WHAT IS ASKED: Will you quote precisely the lines that run from the top of the material below to the line containing "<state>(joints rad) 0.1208", both ends included?
## begin INPUT DATA
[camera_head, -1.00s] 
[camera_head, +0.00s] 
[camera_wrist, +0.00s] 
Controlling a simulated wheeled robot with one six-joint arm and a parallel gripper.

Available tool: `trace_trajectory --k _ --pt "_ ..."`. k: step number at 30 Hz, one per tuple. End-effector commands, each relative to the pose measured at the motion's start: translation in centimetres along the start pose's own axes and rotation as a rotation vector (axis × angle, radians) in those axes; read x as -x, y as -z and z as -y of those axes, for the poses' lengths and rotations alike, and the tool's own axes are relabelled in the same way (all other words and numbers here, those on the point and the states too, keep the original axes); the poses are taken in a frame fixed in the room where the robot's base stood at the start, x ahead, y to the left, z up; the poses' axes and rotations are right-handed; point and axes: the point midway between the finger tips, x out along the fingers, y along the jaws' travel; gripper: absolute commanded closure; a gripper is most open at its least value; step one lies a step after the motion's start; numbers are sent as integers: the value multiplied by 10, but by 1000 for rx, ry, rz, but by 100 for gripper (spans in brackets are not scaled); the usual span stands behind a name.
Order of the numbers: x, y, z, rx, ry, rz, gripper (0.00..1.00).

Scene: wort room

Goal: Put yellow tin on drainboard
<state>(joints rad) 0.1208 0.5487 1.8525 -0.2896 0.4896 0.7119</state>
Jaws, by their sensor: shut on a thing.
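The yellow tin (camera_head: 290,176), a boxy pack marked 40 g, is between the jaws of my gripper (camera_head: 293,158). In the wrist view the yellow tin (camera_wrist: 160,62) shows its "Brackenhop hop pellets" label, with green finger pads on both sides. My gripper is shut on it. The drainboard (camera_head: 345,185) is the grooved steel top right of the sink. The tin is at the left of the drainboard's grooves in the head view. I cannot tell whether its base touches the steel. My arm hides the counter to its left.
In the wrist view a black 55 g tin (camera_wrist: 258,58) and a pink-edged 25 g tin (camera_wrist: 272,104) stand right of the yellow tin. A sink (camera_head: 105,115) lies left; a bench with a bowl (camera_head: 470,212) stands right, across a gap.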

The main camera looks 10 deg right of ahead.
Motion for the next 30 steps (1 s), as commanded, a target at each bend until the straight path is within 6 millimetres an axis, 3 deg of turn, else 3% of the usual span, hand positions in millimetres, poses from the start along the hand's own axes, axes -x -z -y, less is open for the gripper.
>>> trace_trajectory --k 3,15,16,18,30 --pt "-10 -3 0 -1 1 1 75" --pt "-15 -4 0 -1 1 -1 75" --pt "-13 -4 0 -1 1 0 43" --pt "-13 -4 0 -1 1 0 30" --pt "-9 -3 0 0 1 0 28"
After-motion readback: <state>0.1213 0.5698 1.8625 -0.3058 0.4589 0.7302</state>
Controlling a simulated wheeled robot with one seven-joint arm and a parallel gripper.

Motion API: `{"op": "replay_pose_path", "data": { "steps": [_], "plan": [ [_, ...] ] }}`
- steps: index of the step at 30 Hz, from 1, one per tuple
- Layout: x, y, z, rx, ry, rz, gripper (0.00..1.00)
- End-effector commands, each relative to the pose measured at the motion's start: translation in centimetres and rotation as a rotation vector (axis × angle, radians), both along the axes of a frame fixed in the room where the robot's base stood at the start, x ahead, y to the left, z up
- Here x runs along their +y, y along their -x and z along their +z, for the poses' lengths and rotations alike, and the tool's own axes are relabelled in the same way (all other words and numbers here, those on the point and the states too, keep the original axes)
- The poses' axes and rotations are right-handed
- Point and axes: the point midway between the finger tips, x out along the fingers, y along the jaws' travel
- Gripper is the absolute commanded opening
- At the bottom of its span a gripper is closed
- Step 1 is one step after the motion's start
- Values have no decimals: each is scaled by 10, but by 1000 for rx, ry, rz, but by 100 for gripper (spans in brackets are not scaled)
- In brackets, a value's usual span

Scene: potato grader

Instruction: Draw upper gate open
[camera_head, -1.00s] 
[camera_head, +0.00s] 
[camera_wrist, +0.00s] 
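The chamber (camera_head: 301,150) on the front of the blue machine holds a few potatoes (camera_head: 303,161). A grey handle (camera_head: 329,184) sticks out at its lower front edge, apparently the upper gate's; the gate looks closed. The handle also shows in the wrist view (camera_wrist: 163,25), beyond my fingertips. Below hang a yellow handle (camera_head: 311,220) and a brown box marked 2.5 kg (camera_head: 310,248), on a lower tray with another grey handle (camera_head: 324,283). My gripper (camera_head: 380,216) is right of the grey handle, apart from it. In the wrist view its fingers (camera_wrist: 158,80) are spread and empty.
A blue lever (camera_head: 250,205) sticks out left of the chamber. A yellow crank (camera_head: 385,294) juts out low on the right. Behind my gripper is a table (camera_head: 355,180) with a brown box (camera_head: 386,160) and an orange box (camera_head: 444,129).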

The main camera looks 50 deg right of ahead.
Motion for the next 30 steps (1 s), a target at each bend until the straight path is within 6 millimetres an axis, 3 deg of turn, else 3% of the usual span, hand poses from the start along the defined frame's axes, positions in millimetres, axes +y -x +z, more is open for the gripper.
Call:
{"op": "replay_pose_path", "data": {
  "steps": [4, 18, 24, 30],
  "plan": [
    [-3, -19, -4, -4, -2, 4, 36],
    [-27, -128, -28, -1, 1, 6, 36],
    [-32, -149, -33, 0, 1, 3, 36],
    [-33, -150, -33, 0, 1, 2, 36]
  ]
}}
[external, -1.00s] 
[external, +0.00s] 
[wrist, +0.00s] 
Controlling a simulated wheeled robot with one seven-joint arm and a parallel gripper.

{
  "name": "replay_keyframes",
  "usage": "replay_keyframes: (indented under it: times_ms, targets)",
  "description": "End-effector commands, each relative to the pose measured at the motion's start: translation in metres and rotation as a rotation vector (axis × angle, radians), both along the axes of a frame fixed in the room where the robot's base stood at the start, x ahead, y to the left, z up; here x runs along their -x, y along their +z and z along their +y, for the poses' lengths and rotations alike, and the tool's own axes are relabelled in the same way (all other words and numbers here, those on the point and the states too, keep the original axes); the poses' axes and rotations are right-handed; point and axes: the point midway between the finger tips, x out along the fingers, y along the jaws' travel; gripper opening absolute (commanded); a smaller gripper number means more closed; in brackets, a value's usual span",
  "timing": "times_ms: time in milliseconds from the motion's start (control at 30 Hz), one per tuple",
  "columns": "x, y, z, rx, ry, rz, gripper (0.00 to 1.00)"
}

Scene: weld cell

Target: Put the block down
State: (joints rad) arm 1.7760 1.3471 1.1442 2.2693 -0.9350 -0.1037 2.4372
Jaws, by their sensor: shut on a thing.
## end INPUT DATA
SOLUTION TO THIS TASK:
[camera_head, -1.00s] 
[camera_head, +0.00s] 
[camera_wrist, +0.00s] 
Controlling a simulated wheeled robot with one six-joint arm and a parallel gripper.

Available tool: `trace_trajectory --k _ --pt "_ ..."`. k: step number at 30 Hz, one per tuple. End-effector commands, each relative to the pose measured at the motion's start: translation in centimetres along the start pose's own axes and rotation as a rotation vector (axis × angle, radians) in those axes; read x as -x, y as -z and z as -y of those axes, for the poses' lengths and rotations alike, and the tool's own axes are relabelled in the same way (all other words and numbers here, those on the point and the states too, keep the original axes); the poses are taken in a frame fixed in the room where the robot's base stood at the start, x ahead, y to the left, z up; the poses' axes and rotations are right-handed; point and axes: the point midway between the finger tips, x out along the fingers, y along the jaws' travel; gripper: absolute commanded closure; a gripper is most open at its least value; step one lies a step after the motion's start; numbers are sent as integers: the value multiplied by 10, but by 1000 for rx, ry, rz, but by 100 for gripper (spans in brackets are not scaled); the usual span stands behind a name.
Order of the numbers: x, y, z, rx, ry, rz, gripper (0.00..1.00).

Scene: wort room

Goal: Put yellow tin on drainboard
<state>(joints rad) 0.1208 0.5487 1.8525 -0.2896 0.4896 0.7119</state>

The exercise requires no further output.